The celebrated single life is, in truth, incredibly narrow. For women, you have to be 1) actively and successfully in search of partnership; 2) unspeakably wealthy and above scrutiny; and/or 3) a self-sacrificing mother. “Confirmed” bachelors can sometimes get a pass so long as they don’t move back in with their parents; so do the elderly, the widowed (but only for a brief window of time), and the very young. Other single and solo-living people are still stigmatized in various and overlapping ways, depending on their age, class, race, and sexual identity. We don’t call single or unmarried people spinsters, deviants, or social problems anymore, at least not explicitly. But that underlying hostility to single and solo-living people? It’s everywhere.
Friday, December 3rd, 2021 02:34 am (UTC)
Yeah, noticed that.
Friday, December 3rd, 2021 03:00 pm (UTC)
ahahahha I needed this reminder today.
Friday, December 3rd, 2021 03:47 pm (UTC)
I'm kind of baffled by this. "Many household costs are amortized across the number of people in the household" does not equate to "society discriminates against single people." Not all inequalities imply discriminatory unfairness. Housing is out of reach of many and there are many, many, many coupled people who make (much) less than the six-figure salaries of the single people in this story whose inability to buy a house is portrayed as a direct effect of society being, quote, "structurally antagonistic" towards single people. I am thoroughly unconvinced.
Edited 2021-12-03 03:48 pm (UTC)
Friday, December 3rd, 2021 03:51 pm (UTC)
Like, even the article's own links on how "the tax code is written to benefit married people" links to ... articles about tax credits / benefits for children, not married couples! This is a bad piece.
Friday, December 3rd, 2021 04:21 pm (UTC)
I will however note that it links to an actually good piece, from some years ago, that doesn't interpret every financial difficulty in the world as evidence of active discrimination against single people, and focuses on the things which actually do disproportionately benefit married people: https://www.theatlantic.com/sexes/archive/2013/01/the-high-price-of-being-single-in-america/267043/ whereas the Vox piece muddies the water so thoroughly it's just a mess. (The Atlantic article makes it clear that a lot of these negative factors apply to single women but not so much to single men, who seem to actually financially benefit in some areas from being single; they write that off as "We can't say why the disparities exist between unmarried men and women.")

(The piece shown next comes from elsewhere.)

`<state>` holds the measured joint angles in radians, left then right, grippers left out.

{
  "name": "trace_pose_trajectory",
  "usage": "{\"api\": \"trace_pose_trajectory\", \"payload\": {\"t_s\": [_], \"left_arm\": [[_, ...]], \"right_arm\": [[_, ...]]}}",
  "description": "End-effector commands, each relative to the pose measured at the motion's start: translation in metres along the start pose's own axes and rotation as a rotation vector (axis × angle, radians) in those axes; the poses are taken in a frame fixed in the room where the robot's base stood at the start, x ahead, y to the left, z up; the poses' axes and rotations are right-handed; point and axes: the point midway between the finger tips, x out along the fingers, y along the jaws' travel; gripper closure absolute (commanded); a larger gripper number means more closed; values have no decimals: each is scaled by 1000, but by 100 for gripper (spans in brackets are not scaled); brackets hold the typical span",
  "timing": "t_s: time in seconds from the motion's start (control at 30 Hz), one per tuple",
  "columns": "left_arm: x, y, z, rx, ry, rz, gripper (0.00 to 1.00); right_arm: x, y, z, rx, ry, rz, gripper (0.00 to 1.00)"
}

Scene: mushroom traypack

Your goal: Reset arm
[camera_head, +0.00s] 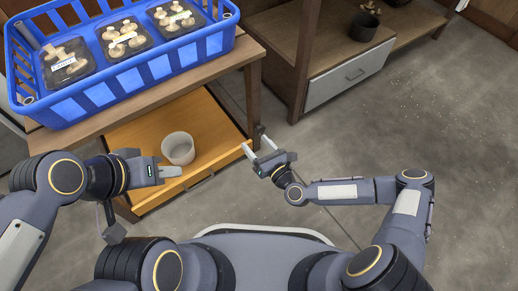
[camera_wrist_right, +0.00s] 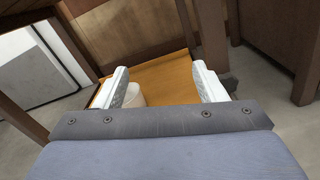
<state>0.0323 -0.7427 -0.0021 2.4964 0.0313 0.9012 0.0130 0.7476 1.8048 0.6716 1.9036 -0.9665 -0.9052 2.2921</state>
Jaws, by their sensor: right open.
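My left gripper (camera_head: 172,172) is at the left, in front of the orange-brown drawer or shelf (camera_head: 122,140); its finger gap is not clear from this angle. My right gripper (camera_head: 257,150) is near the right end of that shelf, with its two fingers apart and nothing between them. In the right wrist view its fingers (camera_wrist_right: 160,88) are also spread. A blue basket (camera_head: 60,115) stands on the wooden table at the upper left. It holds several dark trays of mushrooms (camera_head: 68,62) with white labels.
A white cup (camera_head: 178,148) stands on the orange-brown surface, close to my left gripper. A wooden shelf unit (camera_head: 345,48) with a grey drawer (camera_head: 350,78) stands at the back, bearing a dark pot (camera_head: 364,27). The grey floor (camera_head: 460,130) at the right is clear.

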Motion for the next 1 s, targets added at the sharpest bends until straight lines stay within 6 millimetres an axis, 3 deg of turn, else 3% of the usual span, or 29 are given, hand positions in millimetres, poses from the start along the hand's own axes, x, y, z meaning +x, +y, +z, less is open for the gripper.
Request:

Edited 2021-12-03 04:24 pm (UTC)
Friday, December 3rd, 2021 08:11 pm (UTC)
Not living in the US and not a woman, so a large share of that article has no bearing on my situation, but "“Confirmed” bachelors can sometimes get a pass so long as they don’t move back in with their parents; so do the elderly, the widowed (but only for a brief window of time), and the very young." This. (For extra make-people-look-at-you-funny credit, check both "widowed" and "divorced" for marital status on a new-hire personnel form.)
Saturday, December 4th, 2021 08:12 am (UTC)
It's not fair nor right. Sigh.
Saturday, December 4th, 2021 12:41 pm (UTC)
And the repair/maintenance/delivery worlds are set up for households with an adult whose time is completely flexible.
Tuesday, December 7th, 2021 06:04 pm (UTC)
Yes, this assumption is nearly universal and not often examined.